Не удивительно, что под пером Марра лингвистика окончательно погружалась в мифологию, туманные прелогические фантазии, неверифицируемые, а просто вымышленные «доисторические закономерности развития» и становилась мистифицированной паранаукой (как заметил А. Чикобава, «в сумерках доистории легче утверждать вещи, которым вряд ли кто поверит при дневном свете истории»[39]
), обильно сдобренной легитимирующими ссылками на марксизм «материалистической мистикой»[40].В литературе о Марре немало сказано о том, что его интересы были слишком разносторонни. Можно, однако, утверждать, что кем бы ни был Марр – лингвистом, этнографом, антропологом, филологом, археологом или историком культуры (на сей счет существуют разные мнения), прежде всего он был художником, мифотворцем и идеологом. Как проницательно заметил Я. Васильков, привлекать к нему могли не только пафос интернационализма, революционность, смелость, с которой он низвергал авторитеты, не только космизм его построений, но и сама форма его статей и выступлений, которая воспринималась как новаторская:
Чтение работ Марра наводит на мысль, что он вряд ли отчетливо понимал различие в принципах научного – и художественного, поэтического творчества. Подобно поэту, он не считал нужным подтверждать свои интуитивные прозрения анализом фактов и логической аргументацией. Возможно, какая-то часть современников и воспринимала его работы как своего рода «научную поэзию». Сам Марр сознавал близость своего метода поэтической игре созвучиями и через голову враждебной ему академической науки апеллировал иногда к представителям поэтического авангарда[41]
.И действительно, множеством нитей марровское творчество связано с футуризмом, «самовитым словом» и даже с экспериментами в раннем кинематографе[42]

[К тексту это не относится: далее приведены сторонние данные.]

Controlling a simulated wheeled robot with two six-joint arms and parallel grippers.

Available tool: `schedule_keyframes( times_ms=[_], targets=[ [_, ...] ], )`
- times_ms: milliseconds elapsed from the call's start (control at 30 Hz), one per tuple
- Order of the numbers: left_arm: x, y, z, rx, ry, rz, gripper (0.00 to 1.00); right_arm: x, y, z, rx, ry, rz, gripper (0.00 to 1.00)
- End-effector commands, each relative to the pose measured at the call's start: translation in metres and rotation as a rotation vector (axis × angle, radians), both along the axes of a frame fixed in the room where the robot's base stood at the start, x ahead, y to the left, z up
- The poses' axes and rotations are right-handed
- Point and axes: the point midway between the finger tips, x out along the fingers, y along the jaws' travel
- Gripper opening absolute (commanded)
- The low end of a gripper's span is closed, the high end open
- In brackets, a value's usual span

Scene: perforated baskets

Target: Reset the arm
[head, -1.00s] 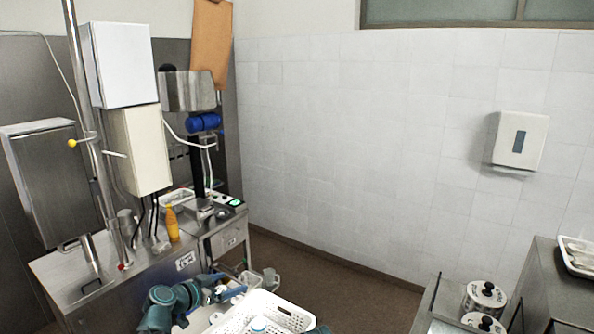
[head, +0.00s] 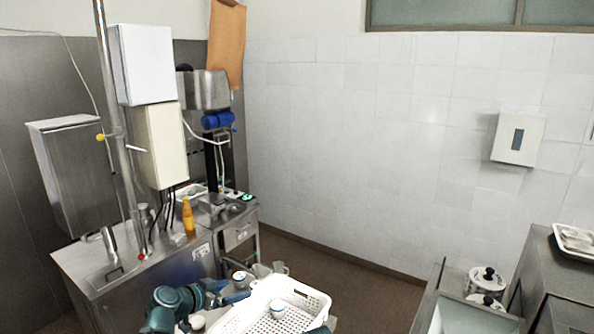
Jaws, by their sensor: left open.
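My left arm comes in at the bottom, teal and dark. Its gripper (head: 236,298) is open beside the left edge of a white perforated basket (head: 318,297). A small white round item with a bluish side (head: 277,308) lies in the basket. The gripper looks empty, though its fingertips are small in the view. Only a small teal piece of my right arm shows at the bottom edge, over the basket's front. My right gripper is out of view.
A white round item (head: 240,279) and clear cups (head: 280,268) stand behind the basket. A steel counter with an orange bottle (head: 188,216) is at the left. Lidded pots (head: 487,279) stand at the right. Brown floor lies open between.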

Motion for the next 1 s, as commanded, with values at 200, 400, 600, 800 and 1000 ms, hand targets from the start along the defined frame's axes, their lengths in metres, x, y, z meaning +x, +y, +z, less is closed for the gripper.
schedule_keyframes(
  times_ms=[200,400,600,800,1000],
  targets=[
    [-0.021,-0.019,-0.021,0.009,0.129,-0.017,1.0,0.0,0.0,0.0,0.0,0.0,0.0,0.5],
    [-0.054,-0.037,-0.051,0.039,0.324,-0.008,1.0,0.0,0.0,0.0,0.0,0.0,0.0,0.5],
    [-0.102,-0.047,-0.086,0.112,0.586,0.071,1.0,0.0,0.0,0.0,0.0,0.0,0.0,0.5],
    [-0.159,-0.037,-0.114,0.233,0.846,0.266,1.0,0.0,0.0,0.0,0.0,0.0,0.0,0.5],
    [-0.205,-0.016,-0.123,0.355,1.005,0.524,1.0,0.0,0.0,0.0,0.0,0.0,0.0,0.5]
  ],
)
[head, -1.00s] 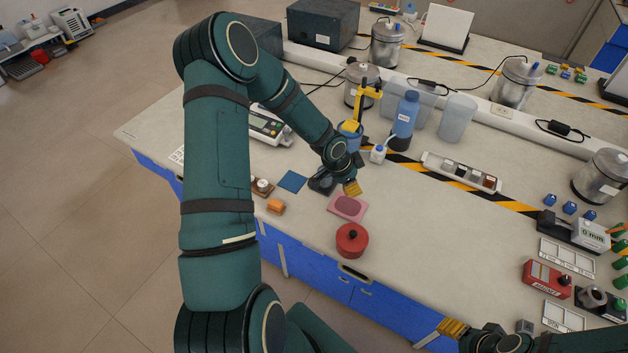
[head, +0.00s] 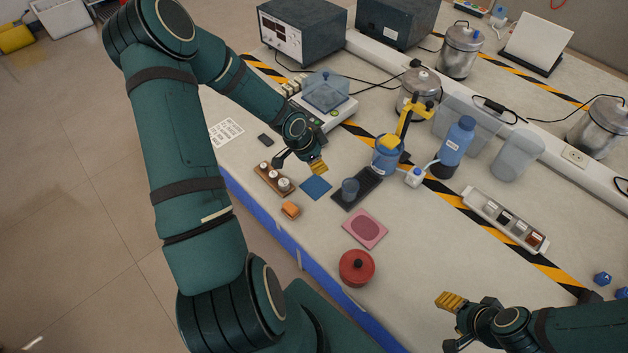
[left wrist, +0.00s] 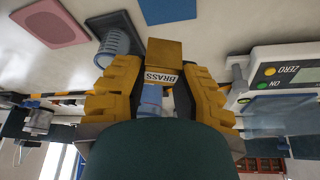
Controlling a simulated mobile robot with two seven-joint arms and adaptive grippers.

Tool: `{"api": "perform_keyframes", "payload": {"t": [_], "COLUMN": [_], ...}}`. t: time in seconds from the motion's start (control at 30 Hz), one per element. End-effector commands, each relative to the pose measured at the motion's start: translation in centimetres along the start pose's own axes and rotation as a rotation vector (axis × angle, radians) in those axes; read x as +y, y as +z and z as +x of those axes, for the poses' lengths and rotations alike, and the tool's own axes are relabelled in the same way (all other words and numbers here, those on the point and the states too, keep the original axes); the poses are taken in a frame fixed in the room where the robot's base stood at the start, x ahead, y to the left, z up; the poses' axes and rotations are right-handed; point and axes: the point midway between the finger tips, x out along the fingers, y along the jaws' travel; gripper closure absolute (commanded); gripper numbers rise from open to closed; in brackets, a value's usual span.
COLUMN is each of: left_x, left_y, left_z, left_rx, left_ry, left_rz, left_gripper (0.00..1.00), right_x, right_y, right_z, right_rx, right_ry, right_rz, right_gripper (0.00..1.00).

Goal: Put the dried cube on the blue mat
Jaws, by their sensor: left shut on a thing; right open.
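My left gripper (head: 316,168) is shut on a brass-coloured cube (left wrist: 164,52), which carries a white label reading BRASS in the left wrist view. In the head view the cube is hard to tell from the gold fingers. The gripper is in the air near the far edge of the blue mat (head: 316,188), which lies flat and bare; the mat also shows at the top of the left wrist view (left wrist: 168,9), apart from the cube. My right gripper (head: 450,322) is open and empty at the lower right.
A dark tray with a small beaker (head: 350,189) stands right of the mat. A balance (head: 325,105) stands behind.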

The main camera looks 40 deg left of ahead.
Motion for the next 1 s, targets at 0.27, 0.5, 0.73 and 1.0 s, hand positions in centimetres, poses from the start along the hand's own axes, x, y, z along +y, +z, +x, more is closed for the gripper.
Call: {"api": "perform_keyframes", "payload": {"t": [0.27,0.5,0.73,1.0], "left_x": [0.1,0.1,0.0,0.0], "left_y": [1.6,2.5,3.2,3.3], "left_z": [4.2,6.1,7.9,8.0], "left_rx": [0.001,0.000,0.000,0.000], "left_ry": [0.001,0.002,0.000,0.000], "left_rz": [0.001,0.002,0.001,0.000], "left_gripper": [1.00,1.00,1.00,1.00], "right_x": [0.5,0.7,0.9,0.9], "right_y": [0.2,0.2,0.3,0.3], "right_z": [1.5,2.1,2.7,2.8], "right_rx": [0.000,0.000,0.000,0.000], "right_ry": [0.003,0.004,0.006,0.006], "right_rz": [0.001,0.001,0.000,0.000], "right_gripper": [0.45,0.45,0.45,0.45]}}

.Когда речь заходит о сочинительстве и языкотворчестве, то понимать это следует вполне буквально: Марр придумывал «прошлое» через картины первобытного мышления, которое он «фиксировал» в языке. Последний был также плодом его воображения: Марр говорит о
состоянии языка, следовательно, мышления, когда не было еще полноты выражения мысли, не выражалось действие, т. е. не было глагола, сказуемого, более того – не было субъекта, по схоластической грамматике так наз. подлежащего. Какая же могла быть мысль при отсутствии действия-сказуемого, глагола и субъекта-подлежащего? Очень просто: действие было, но не в высказывании, во фразе, а в производстве, и субъект был, но не во фразе, а в обществе, но ни это действие, ни этот субъект не выявлялись в речении самостоятельно, не выявлялись ручной речью вне производства и производственных отношений: довольствовались указанием на орудие производства как на действие (трудовой процесс, впоследствии в предложении сказуемое), самостоятельно глагол (часть речи), и на трудящийся коллектив как на субъект (впоследствии в предложении подлежащее, часть речи – существительное). А что же выражалось в речении, тогда лишь ручном? Объект, но не по четкому представлению нашего мышления, как «дополнение», а как комплекс цели, задачи и продукции (предмета потребления)[43]
.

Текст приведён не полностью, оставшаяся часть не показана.